Jaime Gloshay grew up on the Navajo and White Mountain Apache reservations, and experienced firsthand the effects of poverty in Indigenous communities. Determined to be a cycle breaker, she followed the advice of her family and mentors to go to college, eventually earning a master’s degree and a job at a community development financial institution, with access to $30 million in loans for Indigenous entrepreneurs.

“I started to grow in my role and do more than just be a loan officer, but also design, programming, and deciding how we were going to support the entrepreneurs in the lending process,” she recalls. “As I was looking at the economic inequities that they were experiencing, I realized I was making a poverty wage myself, according to MIT's living wage calculator. That was pretty sobering.”

Her experience is not uncommon. Native women face one of the largest pay disparities of any group in the U.S., due to a legacy of racism and sexism that persists into the present day, says Sarah Javaid, a research analyst at the National Women’s Law Center.

In 2022, according to the most recent data available, Native women who worked full-time, year-round were typically paid just 59 cents for every dollar paid to White, non-Hispanic men. Broken down by Tribal nations, some Native women are paid even less. It would take almost a full additional year of work for Native women to catch up on earnings, but their Equal Pay Day is observed on November 30, the last day of Native American Heritage Month.

The gap continues even as Native women climb the educational ladder. Native women with a bachelor’s degree earn less than White, non-Hispanic men with some college—but no degree. They need to earn a master’s degree to be paid more than White, non-Hispanic men with an associate’s degree, according to NWLC data.

Over the course of a 40-year career, that disparity adds up to a massive wealth gap. Native women working full-time with a professional degree stand to lose nearly $3 million.
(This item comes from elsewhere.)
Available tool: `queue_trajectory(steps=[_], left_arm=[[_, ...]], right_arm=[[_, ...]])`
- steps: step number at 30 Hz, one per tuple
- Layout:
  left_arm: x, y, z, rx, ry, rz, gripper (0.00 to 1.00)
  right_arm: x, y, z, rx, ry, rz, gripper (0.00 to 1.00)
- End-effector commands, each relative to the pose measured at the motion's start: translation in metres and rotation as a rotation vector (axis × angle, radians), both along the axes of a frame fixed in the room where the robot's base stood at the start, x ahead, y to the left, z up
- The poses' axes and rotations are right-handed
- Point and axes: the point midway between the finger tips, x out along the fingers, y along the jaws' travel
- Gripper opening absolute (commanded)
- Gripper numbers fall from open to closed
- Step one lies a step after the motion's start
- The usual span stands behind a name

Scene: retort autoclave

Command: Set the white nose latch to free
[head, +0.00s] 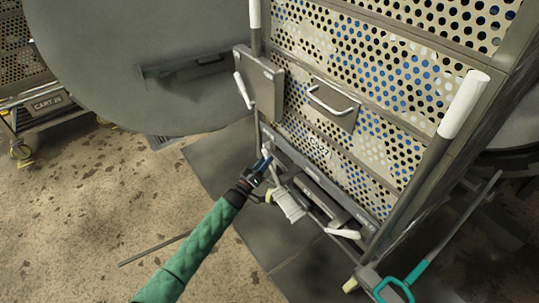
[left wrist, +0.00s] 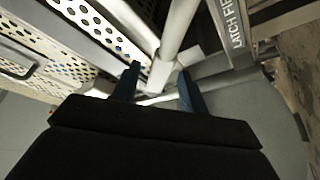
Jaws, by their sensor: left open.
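The perforated metal cart (head: 352,130) stands in front of me, with a dark labelled rail along its lower front. My left gripper (head: 264,161) is at the left end of that rail, with its blue fingers open. In the left wrist view, a white bar with a squared end (left wrist: 160,76), apparently the white nose latch, shows between the open fingertips (left wrist: 158,84). Whether the fingers touch it cannot be told. A label starting "LATCH F" (left wrist: 236,30) is on a grey plate beside it. In the head view the gripper partly hides this spot. My right gripper is not in view.
A pale ribbed piece (head: 289,204) hangs below the rail, just right of the gripper. A grey box (head: 262,82) with a white lever (head: 243,91) is above it. A large round grey door (head: 100,65) stands behind left. A teal-handled tool (head: 397,287) is at lower right. Floor at left is mostly clear.

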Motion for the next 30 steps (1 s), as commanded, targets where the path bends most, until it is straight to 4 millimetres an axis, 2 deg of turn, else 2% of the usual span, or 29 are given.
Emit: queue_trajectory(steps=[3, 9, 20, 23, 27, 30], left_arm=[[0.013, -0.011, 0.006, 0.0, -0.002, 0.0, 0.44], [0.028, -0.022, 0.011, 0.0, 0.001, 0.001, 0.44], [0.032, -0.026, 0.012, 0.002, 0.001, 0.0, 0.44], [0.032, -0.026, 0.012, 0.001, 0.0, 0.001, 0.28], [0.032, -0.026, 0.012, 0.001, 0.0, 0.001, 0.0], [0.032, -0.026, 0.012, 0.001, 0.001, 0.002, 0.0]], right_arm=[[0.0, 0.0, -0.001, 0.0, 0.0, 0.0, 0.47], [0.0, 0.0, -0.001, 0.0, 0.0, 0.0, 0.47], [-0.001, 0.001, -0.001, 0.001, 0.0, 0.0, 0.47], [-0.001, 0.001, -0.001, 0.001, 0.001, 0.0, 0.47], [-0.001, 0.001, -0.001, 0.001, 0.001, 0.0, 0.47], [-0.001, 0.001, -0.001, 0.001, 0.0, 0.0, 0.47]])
“It really goes to show that for a lot of women, it's not about how hard you work, or what prestigious occupation you choose, or what level of education you get,” Javaid says. “They are just continuously being cheated by the wage gap.”

Why Pay Disparities Persist for Native Women

There are a number of reasons why Native women continue to earn less than their White peers—many of them rooted in “the historical oppression and economic exclusion that Indigenous people have essentially faced for 500+ years since the colonization of this country,” says Gloshay, who now works as the managing director of impact investments at Common Future, an economic justice nonprofit.
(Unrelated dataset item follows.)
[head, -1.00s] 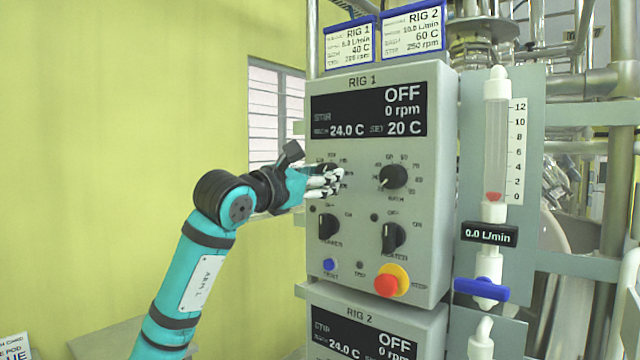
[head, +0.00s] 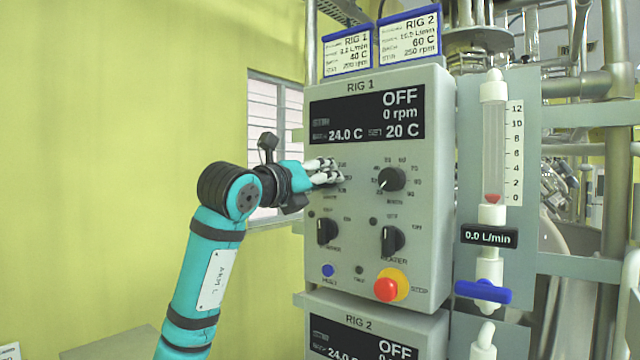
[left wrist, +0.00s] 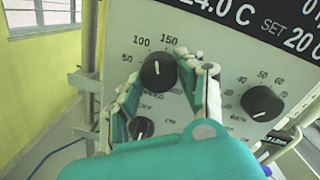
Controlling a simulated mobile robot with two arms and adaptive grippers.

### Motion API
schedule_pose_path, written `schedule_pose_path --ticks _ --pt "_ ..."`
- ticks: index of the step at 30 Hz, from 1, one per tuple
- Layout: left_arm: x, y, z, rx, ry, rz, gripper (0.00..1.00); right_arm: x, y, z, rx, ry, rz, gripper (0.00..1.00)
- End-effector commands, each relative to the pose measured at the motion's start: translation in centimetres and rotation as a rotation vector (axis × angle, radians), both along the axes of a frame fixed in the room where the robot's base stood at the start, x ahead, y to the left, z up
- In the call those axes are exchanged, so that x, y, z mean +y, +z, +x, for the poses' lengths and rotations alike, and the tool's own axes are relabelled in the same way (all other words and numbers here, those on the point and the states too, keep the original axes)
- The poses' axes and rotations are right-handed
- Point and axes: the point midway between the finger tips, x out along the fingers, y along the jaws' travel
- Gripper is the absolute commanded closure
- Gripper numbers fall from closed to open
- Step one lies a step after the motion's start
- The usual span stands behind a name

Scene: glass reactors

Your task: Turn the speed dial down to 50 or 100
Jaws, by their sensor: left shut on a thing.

In the United States, Indigenous peoples were forcibly removed from their ancestral lands and relocated to reservations in remote areas. Today, only 13 percent of Native Americans live on reservations, and finding specialized jobs on or near a reservation is challenging. It often forces Native women to make an agonizing choice between seeking economic security elsewhere or preserving their family ties and cultural traditions, and those who move away leave behind a community of support.

Caregiving responsibilities are also a big driver of the wage gap for Native women, just as it is for women overall. Native women have traditionally cared for multiple generations at once, and 64% of Native mothers are breadwinners in their families. The weight of these responsibilities makes it more challenging to jump from job to job in pursuit of better pay and benefits.

One consequence is that Native women are disproportionately represented in the low-paid workforce. In 2022, 38% of Native women were employed in one of 10 low-paid occupations. The most common occupation for Native women is cashiers and retail salespersons. They were also paid less than White, non-Hispanic men working full time, year-round in the same job—illustrating that racism, sexism, and a lack of workplace protections still play a big role in perpetuating the wage gap.

What Company Leaders Can Do

“We have the power to ensure that women of color are financially secure and that they're being paid equitably,” Javaid says. There are a few key steps that will help make that happen, Javaid and Gloshay say.

  • Examine your pay policies. Conduct a compensation audit to ensure all employees are paid equally and fairly. “It needs to be a thriving wage where women are not just financially scraping by to put food on the table or pay their rent,” Javaid says. This is particularly important for women of color, since they are disproportionately represented in low-paid work.
  • Promote pay transparency. Dismantle a culture of secrecy and fear around discussing wages. There are now 10 states with pay transparency laws on the books, requiring employers to disclose salary information to job candidates and current employees. Similar legislation has been introduced at the federal level.
  • Don’t ask about salary history. “All that does is perpetuate the wage gap and the underpayment and undervaluing of women of color,” Javaid says.
  • Support caregivers. From flexible work policies to caregiver stipends, Gloshay says leaders should enact policies that enables Native women “to show up as the mothers that we are, as the daughters that we are, as the matriarchs that we are, and ensures that we can continue to care for our communities, our families and our cultures.”
  • Advocate for a stronger safety net. “I think it's really important that we recognize that income security doesn't just have to do with money,” Javaid says. “It's about nutrition. It's about quality housing. It's about good health, physical and mental. It's about access to education. It's about access to retirement. It's so much more than just what women are taking home in their paycheck, and by underinvesting in public benefits and workplace protections, we're perpetuating a lifetime of problems for women of color.”